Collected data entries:
# # #
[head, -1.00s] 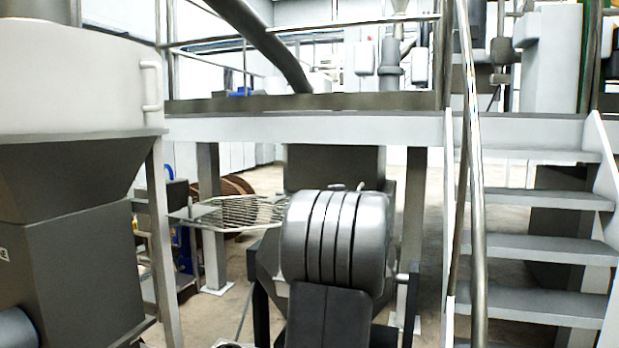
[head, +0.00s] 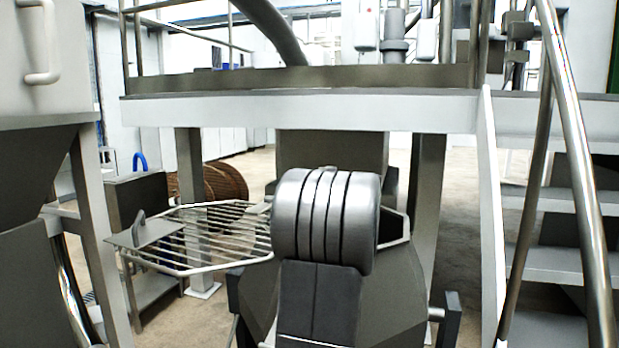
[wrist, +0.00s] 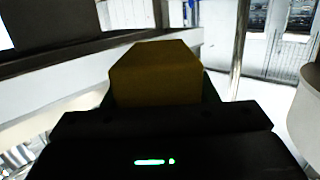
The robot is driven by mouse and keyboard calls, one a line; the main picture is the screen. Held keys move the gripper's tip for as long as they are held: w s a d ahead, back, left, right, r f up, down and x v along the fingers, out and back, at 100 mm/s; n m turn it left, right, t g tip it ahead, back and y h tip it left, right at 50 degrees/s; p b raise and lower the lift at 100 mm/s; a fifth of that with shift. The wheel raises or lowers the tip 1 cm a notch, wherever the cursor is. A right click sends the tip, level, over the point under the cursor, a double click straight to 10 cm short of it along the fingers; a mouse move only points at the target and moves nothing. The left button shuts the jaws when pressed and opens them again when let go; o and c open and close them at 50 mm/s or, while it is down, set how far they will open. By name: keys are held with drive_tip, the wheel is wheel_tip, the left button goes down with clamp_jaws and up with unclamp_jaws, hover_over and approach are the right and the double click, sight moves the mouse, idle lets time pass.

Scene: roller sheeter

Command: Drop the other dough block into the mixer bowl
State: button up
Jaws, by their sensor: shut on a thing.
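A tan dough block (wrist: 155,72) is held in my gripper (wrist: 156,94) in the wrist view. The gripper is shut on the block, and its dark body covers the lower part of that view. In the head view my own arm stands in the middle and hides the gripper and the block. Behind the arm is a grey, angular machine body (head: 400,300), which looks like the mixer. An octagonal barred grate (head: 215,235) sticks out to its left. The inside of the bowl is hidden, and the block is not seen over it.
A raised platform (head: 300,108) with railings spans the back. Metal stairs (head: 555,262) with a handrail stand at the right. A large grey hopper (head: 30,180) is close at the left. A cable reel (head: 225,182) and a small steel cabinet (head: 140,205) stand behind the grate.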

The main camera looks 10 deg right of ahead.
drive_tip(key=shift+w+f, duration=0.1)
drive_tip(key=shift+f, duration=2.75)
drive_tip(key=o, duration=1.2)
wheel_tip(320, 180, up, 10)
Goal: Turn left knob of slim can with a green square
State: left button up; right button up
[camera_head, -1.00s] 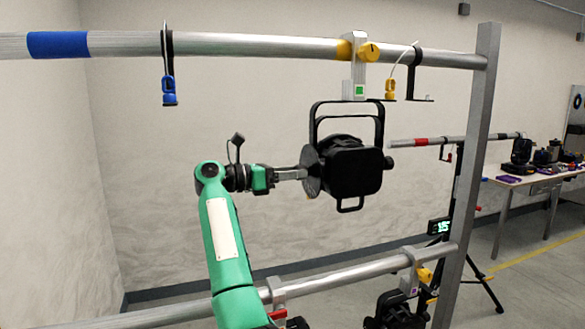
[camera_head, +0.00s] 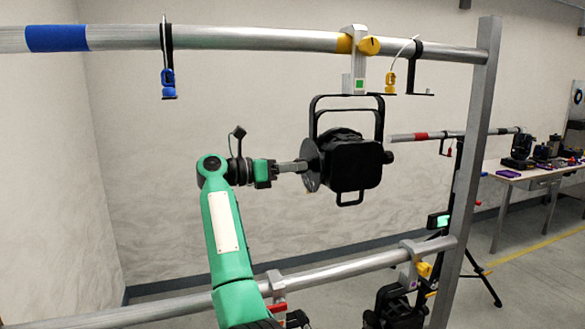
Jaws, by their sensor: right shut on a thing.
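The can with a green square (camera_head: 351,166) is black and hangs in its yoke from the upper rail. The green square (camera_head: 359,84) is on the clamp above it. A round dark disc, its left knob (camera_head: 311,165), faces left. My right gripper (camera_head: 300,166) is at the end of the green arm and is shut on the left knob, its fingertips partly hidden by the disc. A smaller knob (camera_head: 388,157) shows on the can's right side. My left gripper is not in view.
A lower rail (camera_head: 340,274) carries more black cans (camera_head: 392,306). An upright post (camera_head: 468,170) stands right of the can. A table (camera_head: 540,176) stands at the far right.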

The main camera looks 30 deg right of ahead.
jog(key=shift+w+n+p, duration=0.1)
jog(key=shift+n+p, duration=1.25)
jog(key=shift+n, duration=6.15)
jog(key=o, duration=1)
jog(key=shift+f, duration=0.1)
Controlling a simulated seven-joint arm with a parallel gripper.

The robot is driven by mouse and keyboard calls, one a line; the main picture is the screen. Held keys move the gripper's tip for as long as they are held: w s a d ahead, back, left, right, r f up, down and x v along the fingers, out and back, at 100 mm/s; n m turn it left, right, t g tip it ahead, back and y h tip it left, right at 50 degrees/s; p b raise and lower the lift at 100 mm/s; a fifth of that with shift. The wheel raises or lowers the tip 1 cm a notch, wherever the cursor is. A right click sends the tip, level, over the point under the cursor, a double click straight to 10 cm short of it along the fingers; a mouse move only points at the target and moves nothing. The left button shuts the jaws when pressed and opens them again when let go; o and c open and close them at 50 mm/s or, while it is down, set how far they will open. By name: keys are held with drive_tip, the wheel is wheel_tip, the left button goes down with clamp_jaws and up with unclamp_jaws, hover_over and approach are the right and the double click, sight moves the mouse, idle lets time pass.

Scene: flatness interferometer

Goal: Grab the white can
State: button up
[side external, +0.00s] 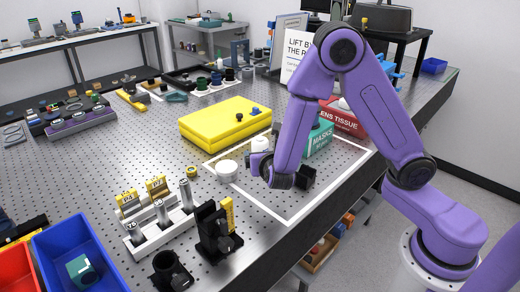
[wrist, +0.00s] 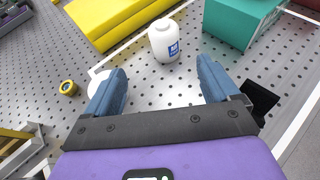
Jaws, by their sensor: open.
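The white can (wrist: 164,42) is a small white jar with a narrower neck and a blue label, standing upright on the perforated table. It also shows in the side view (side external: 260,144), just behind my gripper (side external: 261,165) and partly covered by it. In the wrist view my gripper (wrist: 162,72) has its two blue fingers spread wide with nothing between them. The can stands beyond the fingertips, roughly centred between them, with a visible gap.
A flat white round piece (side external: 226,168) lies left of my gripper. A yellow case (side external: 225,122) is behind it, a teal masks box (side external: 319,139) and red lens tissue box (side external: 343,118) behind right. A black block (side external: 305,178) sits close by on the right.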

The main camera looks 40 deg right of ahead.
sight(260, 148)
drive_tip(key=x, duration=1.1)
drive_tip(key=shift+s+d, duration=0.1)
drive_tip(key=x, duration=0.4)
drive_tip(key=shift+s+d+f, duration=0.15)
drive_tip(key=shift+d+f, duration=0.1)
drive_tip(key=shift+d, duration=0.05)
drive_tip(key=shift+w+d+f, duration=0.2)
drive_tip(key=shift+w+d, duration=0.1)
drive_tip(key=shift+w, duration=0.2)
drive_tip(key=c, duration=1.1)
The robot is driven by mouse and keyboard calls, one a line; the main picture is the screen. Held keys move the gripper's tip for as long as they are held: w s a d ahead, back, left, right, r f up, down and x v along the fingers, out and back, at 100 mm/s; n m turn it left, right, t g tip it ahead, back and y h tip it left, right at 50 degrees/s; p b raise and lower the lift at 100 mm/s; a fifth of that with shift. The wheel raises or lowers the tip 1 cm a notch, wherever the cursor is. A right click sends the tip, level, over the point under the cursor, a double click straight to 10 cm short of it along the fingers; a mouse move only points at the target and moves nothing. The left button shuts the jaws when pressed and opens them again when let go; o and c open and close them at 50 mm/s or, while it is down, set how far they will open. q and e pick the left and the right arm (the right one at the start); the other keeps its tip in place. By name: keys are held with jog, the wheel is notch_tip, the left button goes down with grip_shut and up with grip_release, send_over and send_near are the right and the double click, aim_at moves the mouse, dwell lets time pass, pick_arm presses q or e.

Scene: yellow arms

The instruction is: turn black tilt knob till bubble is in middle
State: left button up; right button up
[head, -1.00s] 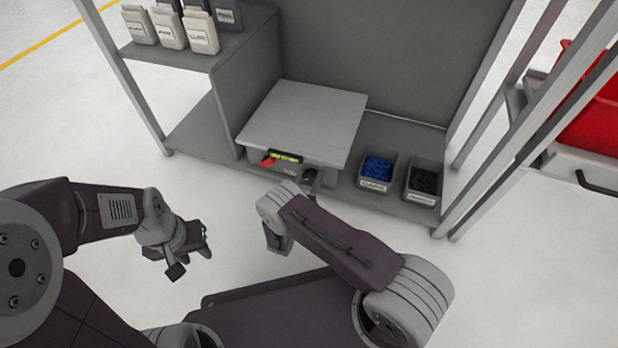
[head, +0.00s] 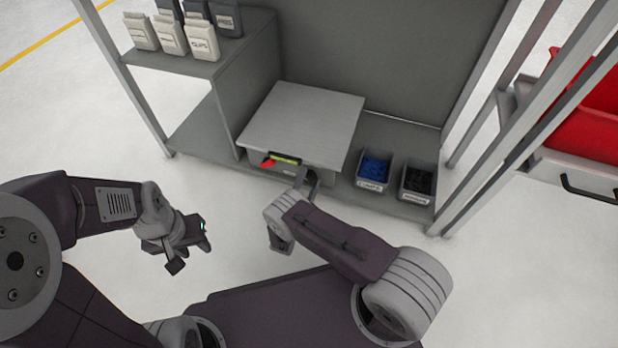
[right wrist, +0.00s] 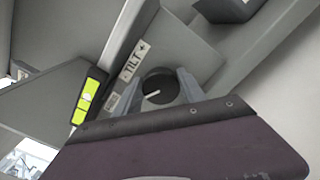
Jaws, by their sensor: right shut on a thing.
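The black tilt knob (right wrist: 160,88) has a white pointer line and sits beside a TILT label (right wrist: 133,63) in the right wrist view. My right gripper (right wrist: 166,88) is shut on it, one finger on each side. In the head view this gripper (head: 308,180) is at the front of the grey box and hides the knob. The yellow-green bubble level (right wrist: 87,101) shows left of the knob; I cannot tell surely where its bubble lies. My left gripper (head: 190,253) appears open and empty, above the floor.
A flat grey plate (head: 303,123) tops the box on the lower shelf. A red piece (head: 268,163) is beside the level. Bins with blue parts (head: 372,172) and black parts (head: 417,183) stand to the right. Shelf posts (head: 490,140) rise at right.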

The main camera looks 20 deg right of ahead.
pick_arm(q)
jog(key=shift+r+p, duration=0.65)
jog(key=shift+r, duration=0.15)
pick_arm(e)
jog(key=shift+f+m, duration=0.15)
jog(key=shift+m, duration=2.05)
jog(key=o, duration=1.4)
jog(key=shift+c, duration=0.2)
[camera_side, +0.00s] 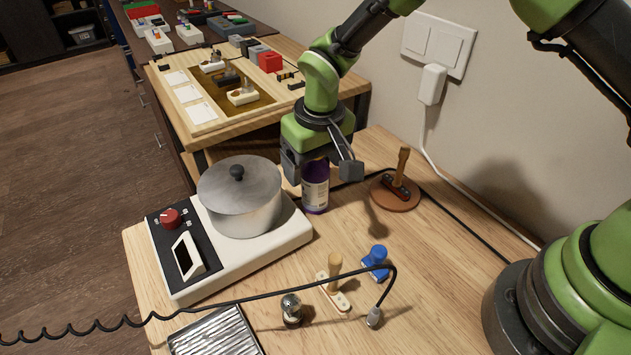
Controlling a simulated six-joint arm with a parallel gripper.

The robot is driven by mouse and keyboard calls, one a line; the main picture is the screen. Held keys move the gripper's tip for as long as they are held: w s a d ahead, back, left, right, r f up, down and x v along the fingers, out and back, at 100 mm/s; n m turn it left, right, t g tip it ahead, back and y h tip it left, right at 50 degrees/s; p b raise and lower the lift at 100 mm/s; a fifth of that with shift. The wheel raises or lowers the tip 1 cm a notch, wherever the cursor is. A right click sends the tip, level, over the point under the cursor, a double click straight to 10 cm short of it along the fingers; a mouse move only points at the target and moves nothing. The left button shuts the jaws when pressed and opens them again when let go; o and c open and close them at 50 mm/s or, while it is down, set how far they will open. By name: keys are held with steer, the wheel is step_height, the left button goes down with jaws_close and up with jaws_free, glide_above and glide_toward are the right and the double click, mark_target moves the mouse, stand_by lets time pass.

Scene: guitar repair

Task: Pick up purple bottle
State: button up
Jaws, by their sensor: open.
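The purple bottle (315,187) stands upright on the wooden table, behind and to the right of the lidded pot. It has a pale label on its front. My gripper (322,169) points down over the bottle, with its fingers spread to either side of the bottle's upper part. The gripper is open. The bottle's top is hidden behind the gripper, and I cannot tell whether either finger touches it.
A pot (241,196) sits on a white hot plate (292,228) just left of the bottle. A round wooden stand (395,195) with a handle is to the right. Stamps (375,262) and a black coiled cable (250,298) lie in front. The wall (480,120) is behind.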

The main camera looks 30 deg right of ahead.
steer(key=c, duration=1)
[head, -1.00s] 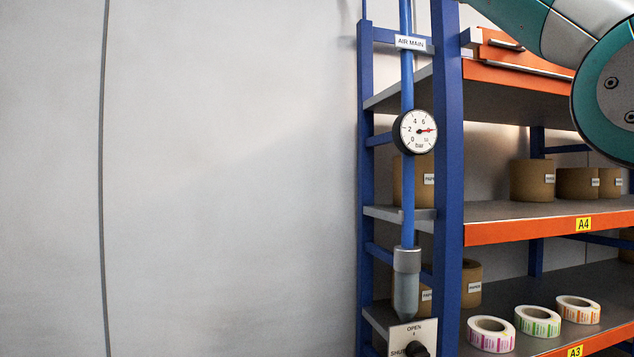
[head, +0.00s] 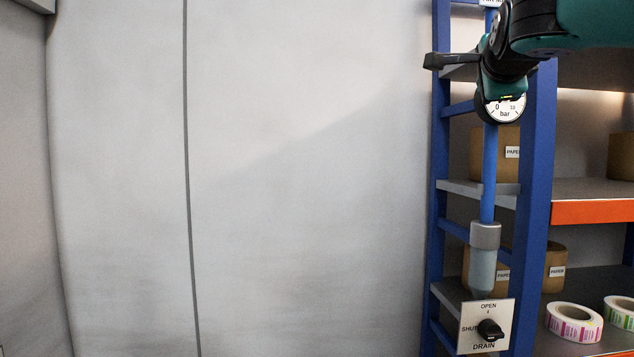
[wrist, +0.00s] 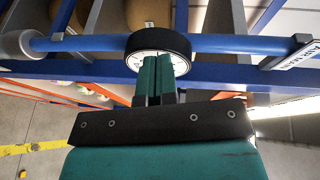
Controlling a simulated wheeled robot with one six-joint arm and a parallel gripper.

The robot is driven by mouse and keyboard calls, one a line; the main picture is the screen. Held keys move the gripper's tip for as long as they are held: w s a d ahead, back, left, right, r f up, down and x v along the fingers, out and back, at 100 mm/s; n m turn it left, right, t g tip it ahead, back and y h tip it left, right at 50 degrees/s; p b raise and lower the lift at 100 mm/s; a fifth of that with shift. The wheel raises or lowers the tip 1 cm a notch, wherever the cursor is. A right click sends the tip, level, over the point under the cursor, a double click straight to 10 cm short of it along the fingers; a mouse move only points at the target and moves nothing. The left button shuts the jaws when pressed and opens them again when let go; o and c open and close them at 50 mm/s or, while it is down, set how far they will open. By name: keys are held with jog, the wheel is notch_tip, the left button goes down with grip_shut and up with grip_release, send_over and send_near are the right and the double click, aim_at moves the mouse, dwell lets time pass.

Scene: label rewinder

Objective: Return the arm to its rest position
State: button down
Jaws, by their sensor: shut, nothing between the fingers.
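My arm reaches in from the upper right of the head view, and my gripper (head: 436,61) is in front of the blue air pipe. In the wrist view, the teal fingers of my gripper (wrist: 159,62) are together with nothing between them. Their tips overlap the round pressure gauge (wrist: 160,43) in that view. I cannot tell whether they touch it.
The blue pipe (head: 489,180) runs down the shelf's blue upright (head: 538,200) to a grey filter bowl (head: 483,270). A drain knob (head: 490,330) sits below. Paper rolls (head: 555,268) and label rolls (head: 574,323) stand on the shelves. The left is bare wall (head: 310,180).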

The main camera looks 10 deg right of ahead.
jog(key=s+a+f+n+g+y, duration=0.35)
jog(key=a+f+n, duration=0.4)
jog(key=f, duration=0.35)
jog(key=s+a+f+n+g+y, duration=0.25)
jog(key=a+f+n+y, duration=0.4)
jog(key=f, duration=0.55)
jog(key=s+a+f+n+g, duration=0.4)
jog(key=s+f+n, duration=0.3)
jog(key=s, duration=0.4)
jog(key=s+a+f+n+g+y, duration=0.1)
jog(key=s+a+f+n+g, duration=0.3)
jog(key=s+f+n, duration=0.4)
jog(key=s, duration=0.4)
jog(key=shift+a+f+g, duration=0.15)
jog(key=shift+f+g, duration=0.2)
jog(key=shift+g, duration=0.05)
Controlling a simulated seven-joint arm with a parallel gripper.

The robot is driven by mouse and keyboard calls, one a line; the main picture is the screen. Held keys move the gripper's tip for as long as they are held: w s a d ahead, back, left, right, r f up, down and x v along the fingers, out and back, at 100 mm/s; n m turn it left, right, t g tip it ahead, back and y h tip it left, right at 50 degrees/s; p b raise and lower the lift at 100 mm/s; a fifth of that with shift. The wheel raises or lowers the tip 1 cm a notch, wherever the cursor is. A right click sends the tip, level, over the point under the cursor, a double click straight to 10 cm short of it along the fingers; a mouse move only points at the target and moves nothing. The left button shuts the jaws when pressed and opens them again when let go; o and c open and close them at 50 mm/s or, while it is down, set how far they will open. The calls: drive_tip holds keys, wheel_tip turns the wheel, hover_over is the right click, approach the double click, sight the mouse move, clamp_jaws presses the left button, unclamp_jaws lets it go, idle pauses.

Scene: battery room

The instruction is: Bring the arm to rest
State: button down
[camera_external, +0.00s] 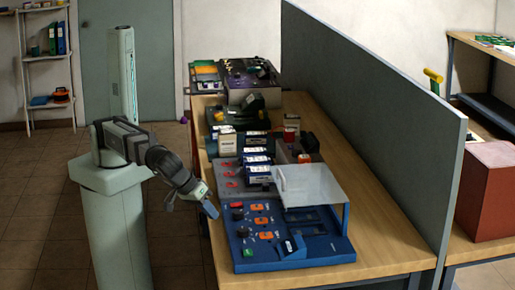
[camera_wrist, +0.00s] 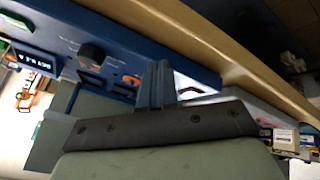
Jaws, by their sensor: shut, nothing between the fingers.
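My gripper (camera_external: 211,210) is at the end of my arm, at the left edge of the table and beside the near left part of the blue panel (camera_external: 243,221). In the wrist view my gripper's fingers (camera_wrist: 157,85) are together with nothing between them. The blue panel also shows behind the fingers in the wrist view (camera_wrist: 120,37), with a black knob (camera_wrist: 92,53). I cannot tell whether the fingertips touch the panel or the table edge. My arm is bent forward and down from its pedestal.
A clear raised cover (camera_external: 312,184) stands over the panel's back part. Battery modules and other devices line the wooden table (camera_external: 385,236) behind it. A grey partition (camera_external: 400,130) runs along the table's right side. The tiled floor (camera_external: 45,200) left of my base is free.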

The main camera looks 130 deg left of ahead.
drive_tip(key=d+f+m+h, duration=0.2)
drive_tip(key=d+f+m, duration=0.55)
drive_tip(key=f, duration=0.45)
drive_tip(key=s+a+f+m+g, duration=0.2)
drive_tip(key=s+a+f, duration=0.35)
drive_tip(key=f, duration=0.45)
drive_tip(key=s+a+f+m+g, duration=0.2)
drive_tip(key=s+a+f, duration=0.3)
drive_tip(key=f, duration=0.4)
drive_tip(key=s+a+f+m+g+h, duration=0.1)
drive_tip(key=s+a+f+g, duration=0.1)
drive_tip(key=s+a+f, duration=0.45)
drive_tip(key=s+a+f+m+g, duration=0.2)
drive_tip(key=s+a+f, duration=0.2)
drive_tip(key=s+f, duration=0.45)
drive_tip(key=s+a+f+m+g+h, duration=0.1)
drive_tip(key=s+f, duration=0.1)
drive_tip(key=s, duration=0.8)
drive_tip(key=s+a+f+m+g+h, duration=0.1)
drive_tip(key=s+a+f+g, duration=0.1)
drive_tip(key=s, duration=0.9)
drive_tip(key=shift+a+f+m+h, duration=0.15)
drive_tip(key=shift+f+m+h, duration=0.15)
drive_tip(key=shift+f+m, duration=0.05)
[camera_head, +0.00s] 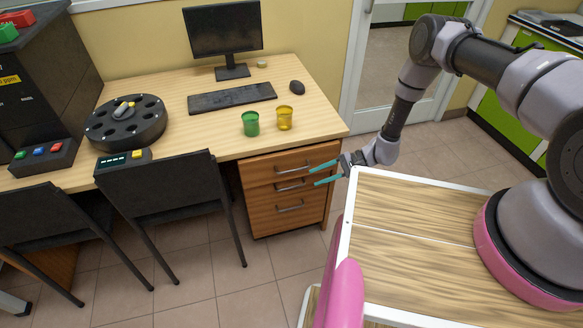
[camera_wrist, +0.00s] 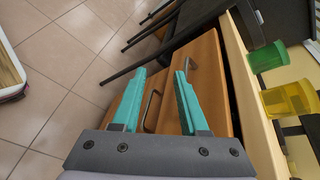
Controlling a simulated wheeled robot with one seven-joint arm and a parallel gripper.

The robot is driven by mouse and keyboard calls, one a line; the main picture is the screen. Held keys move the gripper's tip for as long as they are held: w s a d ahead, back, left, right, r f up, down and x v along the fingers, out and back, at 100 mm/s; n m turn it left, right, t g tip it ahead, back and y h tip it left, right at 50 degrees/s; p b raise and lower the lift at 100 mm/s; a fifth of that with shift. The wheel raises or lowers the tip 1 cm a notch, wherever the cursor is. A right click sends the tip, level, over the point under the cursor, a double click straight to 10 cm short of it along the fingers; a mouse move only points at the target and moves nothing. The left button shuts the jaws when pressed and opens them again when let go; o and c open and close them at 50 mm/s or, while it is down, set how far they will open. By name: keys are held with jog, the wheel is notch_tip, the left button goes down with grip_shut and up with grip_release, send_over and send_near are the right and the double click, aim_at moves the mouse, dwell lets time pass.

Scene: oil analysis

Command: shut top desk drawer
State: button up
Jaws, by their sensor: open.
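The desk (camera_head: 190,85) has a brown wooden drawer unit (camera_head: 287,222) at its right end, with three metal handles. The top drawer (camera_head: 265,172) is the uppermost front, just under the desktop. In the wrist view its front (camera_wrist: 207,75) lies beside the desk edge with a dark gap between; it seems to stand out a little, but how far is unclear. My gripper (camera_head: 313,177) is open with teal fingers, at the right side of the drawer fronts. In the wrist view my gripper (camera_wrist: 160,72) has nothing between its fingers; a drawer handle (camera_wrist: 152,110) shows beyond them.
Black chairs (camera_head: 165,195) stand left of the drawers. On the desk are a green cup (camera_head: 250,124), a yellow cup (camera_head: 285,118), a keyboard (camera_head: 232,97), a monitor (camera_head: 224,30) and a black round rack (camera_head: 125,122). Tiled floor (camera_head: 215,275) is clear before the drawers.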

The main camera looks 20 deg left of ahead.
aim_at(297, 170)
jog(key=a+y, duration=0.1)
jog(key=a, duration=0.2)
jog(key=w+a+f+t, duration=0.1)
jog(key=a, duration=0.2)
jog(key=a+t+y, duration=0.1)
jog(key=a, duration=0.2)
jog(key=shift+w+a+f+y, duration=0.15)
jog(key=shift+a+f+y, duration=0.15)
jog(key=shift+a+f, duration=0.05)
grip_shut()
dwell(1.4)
# # #
▶ [The request]
Look through the material and copy each line that has "joint".

▶ [Answer to this problem]
Controlling a simulated seven-joint arm with a parallel gripper.
Controlling a simulated six-joint arm with a parallel gripper.
Controlling a simulated wheeled robot with one six-joint arm and a parallel gripper.
Controlling a simulated seven-joint arm with a parallel gripper.
Controlling a simulated wheeled robot with one seven-joint arm and a parallel gripper.

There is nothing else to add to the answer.